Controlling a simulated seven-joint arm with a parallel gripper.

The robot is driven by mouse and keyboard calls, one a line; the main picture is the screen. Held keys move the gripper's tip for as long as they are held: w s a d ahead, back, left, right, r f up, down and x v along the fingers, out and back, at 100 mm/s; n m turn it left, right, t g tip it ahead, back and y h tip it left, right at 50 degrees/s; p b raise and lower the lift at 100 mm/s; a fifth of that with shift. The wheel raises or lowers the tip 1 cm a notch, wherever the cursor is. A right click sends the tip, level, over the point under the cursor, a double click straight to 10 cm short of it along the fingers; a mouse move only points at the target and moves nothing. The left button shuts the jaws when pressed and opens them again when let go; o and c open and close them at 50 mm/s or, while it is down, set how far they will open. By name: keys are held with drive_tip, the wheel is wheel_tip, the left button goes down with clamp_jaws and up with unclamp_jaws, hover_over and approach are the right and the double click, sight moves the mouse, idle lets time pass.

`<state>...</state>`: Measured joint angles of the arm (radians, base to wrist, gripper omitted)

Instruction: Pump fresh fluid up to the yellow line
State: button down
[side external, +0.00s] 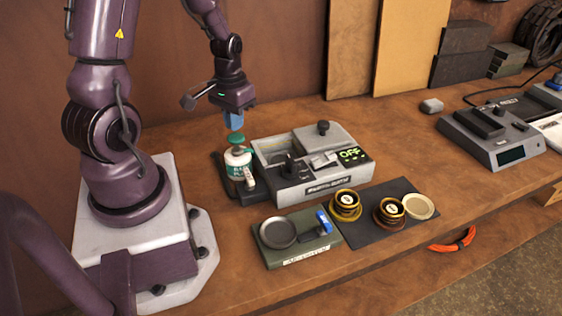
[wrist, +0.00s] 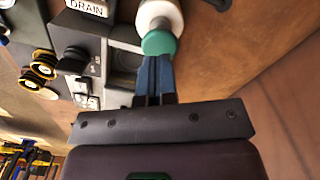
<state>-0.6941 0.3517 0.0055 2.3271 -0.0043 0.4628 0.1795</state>
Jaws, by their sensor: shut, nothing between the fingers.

■ ■ ■ ■ ■

● Task directions
Each line above that includes "joint" should be shown.

● Correct output
Controlling a simulated seven-joint arm with a parallel gripper.
`<state>...</state>`: Measured joint angles of the arm (radians, base to wrist, gripper omitted)

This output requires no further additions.